Reviewed by Lee Hill
Manifesto walks a fine line between the art house circuit and the museum. The resulting feature began life as a 2015 installation by visual artist Julian Rosenfeldt and Cate Blanchett. Its purpose is to restore the original shock, boldness and honesty of various manifestos – political, literary, cinematic, social, etc. To achieve the goal of restoring radical, epoch altering energy to words that have, for better or worse, become part of status quo culture, Cate Blanchett plays thirteen wildly different “manifesto readers” filmed in settings that are surreal, comic or charged with elegiac sadness.
Rosenfeldt films Blanchett as a devout looking housewife saying grace (Claes Oldenberg’s I Am for an Art) before her husband and children can eat dinner; as a rock ‘roll chick winding down after a gig in a sleazy club (the stridentism of Manual Maples Arce); a wealthy patron giving a speech at a chic opening (Wyndham Lewis and vorticism); a dictatorial opera director shouting out directions to a troupe of dancers (the Fluxus movement); or an old man walking through the ruins of an abandoned factory (Marx and Engels). Manifesto culminates on a cine-literate note when Blanchett as a primary school teacher delivers a series of polemics by the likes of Werner Herzog and the Lars von Trier-led Dogme 95 crowd to a classroom of earnest children obediently reciting key sections.
Having demonstrated her acting chops as Elizabeth I and Bob Dylan, in his mid-60s electric period, to a divorcee on the brink of madness in Blue Jasmine and a closeted lesbian housewife in Carol, Manifesto is an opportunity to both consolidate and experiment with this chameleon-like gift for mimicry, disguise and transformation.
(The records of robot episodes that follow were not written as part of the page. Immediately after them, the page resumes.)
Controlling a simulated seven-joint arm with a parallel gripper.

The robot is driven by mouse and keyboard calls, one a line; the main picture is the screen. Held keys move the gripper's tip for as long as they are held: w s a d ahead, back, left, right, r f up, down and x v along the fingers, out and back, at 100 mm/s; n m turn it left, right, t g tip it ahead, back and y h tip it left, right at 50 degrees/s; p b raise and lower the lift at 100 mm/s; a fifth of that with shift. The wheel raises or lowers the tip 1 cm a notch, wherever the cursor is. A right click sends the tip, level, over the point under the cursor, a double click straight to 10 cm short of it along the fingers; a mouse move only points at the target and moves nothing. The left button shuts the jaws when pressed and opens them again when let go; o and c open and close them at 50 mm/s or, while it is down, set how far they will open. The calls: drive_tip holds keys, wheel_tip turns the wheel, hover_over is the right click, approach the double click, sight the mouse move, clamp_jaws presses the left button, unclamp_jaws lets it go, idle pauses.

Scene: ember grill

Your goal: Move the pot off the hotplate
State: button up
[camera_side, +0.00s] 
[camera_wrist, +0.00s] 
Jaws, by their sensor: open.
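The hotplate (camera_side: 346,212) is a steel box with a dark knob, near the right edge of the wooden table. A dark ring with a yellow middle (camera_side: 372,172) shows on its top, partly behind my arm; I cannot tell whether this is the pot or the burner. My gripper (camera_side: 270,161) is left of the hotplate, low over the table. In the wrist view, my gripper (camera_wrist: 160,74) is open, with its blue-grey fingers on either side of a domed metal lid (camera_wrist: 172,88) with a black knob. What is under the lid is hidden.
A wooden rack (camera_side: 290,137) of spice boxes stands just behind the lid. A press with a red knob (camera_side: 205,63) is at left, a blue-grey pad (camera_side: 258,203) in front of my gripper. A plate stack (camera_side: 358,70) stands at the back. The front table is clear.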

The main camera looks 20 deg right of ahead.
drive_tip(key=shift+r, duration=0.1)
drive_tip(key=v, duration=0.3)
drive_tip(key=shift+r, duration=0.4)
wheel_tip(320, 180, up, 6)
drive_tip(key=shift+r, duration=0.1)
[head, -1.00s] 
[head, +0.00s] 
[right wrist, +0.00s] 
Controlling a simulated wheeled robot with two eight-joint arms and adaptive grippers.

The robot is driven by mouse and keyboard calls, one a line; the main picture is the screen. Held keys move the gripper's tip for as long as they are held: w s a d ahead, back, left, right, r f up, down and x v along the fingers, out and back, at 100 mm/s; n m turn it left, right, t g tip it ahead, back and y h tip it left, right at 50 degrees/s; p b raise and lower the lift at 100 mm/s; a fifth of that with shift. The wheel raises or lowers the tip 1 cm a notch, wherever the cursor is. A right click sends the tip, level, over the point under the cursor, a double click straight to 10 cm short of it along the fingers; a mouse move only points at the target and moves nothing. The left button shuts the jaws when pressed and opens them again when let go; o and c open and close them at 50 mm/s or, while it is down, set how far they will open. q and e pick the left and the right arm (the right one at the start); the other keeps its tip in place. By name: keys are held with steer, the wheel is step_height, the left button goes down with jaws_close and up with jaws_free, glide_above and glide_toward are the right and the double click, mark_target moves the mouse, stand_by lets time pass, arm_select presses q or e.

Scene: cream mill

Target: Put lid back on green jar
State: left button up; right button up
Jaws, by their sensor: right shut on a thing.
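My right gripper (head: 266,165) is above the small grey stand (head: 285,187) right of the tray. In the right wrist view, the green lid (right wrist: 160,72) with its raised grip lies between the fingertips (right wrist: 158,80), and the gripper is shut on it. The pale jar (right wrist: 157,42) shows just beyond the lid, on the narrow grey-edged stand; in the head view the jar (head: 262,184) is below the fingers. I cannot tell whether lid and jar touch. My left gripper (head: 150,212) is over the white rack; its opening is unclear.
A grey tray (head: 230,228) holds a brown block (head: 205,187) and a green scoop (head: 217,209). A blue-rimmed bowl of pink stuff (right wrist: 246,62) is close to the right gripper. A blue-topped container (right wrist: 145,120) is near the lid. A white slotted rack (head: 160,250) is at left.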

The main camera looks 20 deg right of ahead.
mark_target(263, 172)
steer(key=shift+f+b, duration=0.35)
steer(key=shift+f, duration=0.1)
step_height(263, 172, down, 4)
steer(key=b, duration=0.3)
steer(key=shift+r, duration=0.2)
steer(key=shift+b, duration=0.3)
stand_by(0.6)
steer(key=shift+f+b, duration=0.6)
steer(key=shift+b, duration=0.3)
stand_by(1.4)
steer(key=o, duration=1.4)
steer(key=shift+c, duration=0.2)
Manifesto’s structure takes Blanchett’s gift for vocal delivery and near Method-like immersion in character to extremes. My personal favourite is when as a widow dressed in uber-chic black, she leads mourners and a brass band to a cemetery to deliver a near scatological tirade made up of Tristan Tzara and other Dadaists.
For the most part, Manifesto is a well-paced, thought provoking and surprisingly funny film that mir-rors the provocative spirit of the texts it pays homage to. One could easily spend an eternity – time enough, at the very least, to write one’s own call to arms – deciding if the result is sufficiently “filmic” or better appreciated in a space like the Tate, Pompidou Centre or Museum of Modern Art. I felt a twinge of nostalgia while watching the film as it also reminded me of the “materialist” cinema in vogue in various film collectives in the 80s.
It helps to keep an open mind watching this film as many of the texts are familiar only to specialists in a specific field. While Manifesto is beautiful to look at, more fidgety viewers are warned that it does not have any car chases or explosions set to the words of auto-destructionist Gustav Metzger (perhaps the sequel will contain such a scene). Much of your enjoyment or confusion will depend on your individual knowledge and cultural baggage in general. If you prefer the mischief making of a Herschell Lewis, Russ Meyer or John Waters, you might find this film more pretentious than provocative.
Manifesto is almost critic proof – if you love it, it will probably because you are having as fun as Rosenfelt, Blanchett and the cast and crew. If you hate Manifesto, the film has also succeeded – no one ever brought about a revolution without a few casualties.